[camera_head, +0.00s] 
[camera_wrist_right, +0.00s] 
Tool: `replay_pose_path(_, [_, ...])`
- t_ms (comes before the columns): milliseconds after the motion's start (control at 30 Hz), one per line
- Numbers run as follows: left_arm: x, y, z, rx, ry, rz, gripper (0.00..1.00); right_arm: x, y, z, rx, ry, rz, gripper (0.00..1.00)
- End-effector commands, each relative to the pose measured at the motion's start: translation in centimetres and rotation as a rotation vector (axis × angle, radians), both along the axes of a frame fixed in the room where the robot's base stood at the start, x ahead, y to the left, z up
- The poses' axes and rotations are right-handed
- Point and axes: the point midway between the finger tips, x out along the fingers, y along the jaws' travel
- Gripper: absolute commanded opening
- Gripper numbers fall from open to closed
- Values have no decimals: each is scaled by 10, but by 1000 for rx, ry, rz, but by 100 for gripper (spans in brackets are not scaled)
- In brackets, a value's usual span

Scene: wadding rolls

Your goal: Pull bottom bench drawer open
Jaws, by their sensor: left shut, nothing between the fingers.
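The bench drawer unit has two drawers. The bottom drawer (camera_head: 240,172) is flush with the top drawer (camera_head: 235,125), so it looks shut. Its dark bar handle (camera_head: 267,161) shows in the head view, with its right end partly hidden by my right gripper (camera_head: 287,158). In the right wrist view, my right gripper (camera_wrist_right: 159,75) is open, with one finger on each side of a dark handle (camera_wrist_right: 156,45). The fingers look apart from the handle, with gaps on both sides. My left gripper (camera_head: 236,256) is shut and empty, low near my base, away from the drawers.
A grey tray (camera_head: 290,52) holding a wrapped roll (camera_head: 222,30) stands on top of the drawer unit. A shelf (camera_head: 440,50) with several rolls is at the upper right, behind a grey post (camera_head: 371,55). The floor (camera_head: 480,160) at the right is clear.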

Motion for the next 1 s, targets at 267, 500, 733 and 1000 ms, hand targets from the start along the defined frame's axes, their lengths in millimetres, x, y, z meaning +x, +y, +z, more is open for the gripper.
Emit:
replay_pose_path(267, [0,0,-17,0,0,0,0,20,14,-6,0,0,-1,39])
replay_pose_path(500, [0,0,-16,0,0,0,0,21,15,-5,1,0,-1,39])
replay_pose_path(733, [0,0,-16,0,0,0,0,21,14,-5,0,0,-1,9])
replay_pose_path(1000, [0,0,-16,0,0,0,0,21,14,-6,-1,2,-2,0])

——————————

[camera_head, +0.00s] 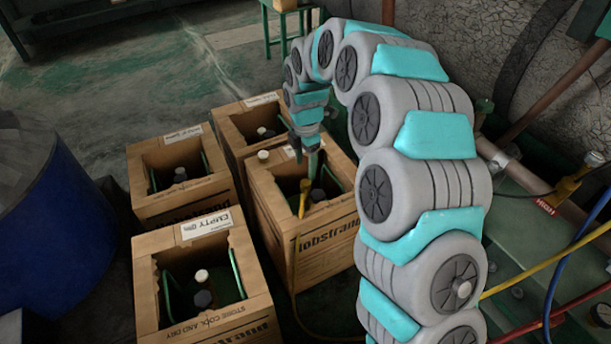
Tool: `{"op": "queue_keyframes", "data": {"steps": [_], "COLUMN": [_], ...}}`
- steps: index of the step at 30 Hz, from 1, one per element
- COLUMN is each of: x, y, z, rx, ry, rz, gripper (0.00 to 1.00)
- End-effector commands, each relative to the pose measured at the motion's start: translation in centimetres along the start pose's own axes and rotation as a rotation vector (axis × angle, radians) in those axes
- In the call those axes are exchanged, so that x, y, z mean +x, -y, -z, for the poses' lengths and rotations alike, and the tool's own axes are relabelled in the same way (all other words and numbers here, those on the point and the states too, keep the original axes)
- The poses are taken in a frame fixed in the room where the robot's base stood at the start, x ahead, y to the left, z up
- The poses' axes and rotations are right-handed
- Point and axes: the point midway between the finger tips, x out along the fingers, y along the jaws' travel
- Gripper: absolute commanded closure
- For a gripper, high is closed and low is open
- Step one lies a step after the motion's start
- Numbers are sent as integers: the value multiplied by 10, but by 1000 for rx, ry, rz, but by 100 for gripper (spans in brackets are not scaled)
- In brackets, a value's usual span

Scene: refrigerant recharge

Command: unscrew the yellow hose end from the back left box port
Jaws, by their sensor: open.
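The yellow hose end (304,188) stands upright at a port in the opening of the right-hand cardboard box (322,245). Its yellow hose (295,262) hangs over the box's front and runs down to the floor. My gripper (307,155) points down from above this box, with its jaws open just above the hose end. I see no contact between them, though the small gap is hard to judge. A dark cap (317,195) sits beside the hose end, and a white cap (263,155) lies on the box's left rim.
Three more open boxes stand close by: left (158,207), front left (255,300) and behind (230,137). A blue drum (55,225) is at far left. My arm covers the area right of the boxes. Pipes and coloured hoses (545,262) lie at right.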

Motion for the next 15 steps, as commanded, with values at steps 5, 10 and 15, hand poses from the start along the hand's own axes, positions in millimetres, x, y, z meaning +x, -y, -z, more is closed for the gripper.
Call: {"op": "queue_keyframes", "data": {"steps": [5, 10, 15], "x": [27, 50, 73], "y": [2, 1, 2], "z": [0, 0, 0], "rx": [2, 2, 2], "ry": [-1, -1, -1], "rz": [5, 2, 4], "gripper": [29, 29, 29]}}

——————————

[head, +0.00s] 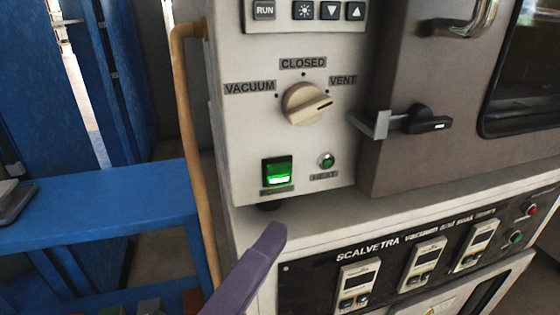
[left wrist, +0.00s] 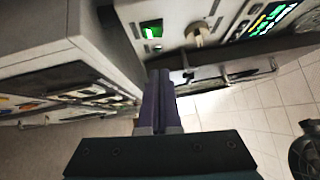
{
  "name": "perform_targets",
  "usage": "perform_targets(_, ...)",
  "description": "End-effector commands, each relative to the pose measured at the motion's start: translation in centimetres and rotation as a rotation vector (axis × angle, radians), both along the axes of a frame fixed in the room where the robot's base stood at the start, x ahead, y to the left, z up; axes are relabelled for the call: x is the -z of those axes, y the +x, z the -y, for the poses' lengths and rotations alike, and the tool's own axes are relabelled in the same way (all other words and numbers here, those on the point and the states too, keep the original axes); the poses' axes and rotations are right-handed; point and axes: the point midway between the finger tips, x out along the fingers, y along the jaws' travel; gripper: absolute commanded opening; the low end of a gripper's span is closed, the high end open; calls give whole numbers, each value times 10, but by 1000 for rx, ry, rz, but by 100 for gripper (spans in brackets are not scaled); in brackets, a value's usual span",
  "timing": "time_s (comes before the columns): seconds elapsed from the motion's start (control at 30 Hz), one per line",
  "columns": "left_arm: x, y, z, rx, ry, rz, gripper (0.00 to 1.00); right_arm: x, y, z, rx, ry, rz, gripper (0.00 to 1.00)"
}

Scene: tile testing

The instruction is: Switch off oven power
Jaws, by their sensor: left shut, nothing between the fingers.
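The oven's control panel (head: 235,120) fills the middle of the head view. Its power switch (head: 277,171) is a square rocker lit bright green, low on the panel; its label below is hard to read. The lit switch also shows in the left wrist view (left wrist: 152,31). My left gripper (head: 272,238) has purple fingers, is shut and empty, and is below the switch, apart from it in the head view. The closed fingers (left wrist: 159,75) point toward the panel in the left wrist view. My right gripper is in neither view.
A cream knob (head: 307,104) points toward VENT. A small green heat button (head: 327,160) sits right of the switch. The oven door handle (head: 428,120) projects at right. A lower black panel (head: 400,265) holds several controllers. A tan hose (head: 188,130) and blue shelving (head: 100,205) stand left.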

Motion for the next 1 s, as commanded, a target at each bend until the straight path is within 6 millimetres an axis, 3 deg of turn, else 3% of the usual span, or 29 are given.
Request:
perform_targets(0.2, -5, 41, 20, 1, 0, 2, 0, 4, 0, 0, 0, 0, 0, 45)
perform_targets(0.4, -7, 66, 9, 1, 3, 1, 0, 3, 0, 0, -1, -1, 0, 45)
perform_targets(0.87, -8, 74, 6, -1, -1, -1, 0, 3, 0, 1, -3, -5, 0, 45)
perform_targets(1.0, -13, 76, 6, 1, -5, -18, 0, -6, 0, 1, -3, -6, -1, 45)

——————————

*Task statement*: Where a line in the material above holds "after", copy that line.

*Answer to the problem*:
- t_ms (comes before the columns): milliseconds after the motion's start (control at 30 Hz), one per line
- Step one lies a step after the motion's start

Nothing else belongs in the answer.